Scenes collected by the Colorado Department of Parks and Wildlife capture an ongoing problem: Mountain lions are prowling in people's yards and in neighborhood parks, showing up on doorsteps and sprinting through backyards.

"So, Colorado has a very healthy mountain lion population. We estimate we have between 3,800 and 4,400 independent mountain lions, which doesn't count kittens," said Kara Van Hoose, public information officer at Colorado Parks and Wildlife.

That healthy population isn't necessarily healthy for humans. With the lions and people increasingly interacting, state officials are developing a new plan to keep them apart — a plan that would likely include continuing the hunting of mountain lions.

"We're talking about the people that won a trophy that want to go out and kill, you know, people who travel to Africa to shoot lions and elephants and rhinoceroses," said Pat Craig, founder of the Wild Animal Sanctuary. "And there's people here in the United States that come to Colorado, and even Colorado natives that go out and want to shoot mountain lions."

Craig is a part of a group proposing a ballot measure to ban trophy hunting of mountain lions, as well as the fur-trapping of bobcats, called Cats Aren't Trophies. The group needs about 125,000 signatures to get the measure on the ballot.

"They use dogs — and these packs of dogs will chase a mountain lion, and these dogs have radio collars. And so really, the hunter doesn't do much of anything," said Craig. "So, for us, it's just, it's not even considered to be fair hunting or any kind of traditional hunting, like people that subsist on the meat that they would normally get."

Some hunting organizations have weighed in against the proposal, saying the proposition would be detrimental to professional wildlife management efforts in Colorado, and devastating to the heritage of Colorado hunters.
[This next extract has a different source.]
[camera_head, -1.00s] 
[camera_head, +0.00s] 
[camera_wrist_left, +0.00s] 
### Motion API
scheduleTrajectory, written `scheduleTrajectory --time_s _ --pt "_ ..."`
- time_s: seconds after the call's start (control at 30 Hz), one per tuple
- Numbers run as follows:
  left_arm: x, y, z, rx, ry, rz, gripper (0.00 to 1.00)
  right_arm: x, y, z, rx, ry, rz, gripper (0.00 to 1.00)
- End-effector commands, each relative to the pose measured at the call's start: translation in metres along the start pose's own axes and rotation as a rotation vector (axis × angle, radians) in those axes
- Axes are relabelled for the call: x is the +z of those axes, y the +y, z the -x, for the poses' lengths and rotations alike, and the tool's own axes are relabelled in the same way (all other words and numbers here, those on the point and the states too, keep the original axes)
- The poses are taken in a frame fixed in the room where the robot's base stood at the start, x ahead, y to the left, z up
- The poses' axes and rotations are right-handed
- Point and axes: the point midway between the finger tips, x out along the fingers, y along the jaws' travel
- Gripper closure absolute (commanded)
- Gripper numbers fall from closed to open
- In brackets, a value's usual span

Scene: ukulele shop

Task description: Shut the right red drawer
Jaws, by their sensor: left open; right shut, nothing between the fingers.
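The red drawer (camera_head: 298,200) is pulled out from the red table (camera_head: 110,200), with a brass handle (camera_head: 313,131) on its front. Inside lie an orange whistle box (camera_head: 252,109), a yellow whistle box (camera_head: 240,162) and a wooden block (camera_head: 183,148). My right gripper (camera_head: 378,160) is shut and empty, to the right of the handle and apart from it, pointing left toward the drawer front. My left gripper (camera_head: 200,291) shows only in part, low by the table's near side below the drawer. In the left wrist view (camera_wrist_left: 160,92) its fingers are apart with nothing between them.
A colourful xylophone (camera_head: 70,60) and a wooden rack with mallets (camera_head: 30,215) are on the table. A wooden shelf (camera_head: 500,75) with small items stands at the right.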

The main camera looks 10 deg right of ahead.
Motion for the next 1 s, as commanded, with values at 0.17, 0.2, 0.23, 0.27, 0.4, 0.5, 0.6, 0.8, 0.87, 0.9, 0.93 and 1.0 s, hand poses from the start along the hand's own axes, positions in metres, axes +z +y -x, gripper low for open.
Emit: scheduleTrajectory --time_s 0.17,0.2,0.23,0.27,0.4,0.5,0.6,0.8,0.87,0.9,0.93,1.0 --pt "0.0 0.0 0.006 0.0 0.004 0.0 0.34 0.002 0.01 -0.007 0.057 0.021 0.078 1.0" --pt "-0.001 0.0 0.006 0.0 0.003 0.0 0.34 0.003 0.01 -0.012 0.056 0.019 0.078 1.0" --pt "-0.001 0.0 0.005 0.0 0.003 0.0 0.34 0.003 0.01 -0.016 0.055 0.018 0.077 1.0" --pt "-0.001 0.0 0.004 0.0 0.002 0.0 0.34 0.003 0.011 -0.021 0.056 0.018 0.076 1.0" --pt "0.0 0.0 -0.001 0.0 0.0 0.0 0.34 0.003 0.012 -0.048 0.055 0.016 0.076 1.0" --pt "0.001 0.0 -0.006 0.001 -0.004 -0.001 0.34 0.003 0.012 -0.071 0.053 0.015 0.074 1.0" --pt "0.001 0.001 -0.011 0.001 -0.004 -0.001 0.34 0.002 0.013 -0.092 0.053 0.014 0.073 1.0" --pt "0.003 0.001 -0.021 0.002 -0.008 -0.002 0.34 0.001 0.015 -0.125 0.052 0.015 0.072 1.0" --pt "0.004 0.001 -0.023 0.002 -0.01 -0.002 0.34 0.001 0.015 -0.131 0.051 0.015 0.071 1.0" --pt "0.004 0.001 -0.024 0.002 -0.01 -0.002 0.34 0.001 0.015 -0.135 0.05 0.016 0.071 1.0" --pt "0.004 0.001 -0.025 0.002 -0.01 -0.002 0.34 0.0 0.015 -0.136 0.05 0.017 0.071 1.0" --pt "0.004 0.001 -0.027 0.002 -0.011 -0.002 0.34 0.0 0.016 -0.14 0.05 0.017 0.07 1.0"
Colorado Parks and Wildlife has rolled out a new mountain lion plan for Colorado's Eastern Slope. The department has no position on the ballot proposal, but it does allow licensed hunting of mountain lions for population control.

"So we study very closely how mountain lions are existing on the landscape, how the health of the population is doing and then use hunting quotas and hunters to help us achieve our population objectives," said Van Hoose. "So if you can control the female population and really manage the population where you want to be with the female mountain lions, then you can control how many kittens they produce a year. And yeah, because a male can mate with a lot of different females, but females can only have one litter a year."

Those wanting to ban trophy hunting claim that many hunters don't harvest and eat the meat from the mountain lions. However, according to Colorado Parks and Wildlife, hunters are required to prepare mountain lions for food, which means strictly just trophy hunting is already prohibited. During the 2022-2023 mountain lion hunting season, about 2,600 hunters killed 502 cats.

The potential ballot measure would still allow for the killing of wild cats in scenarios where they are deemed a threat to human life, livestock or property.

"And so we want to be able to put that out there for voters to vote on it because we're very confident that they're gonna say, no, hunting is OK, but not trophy hunting like this," said Craig.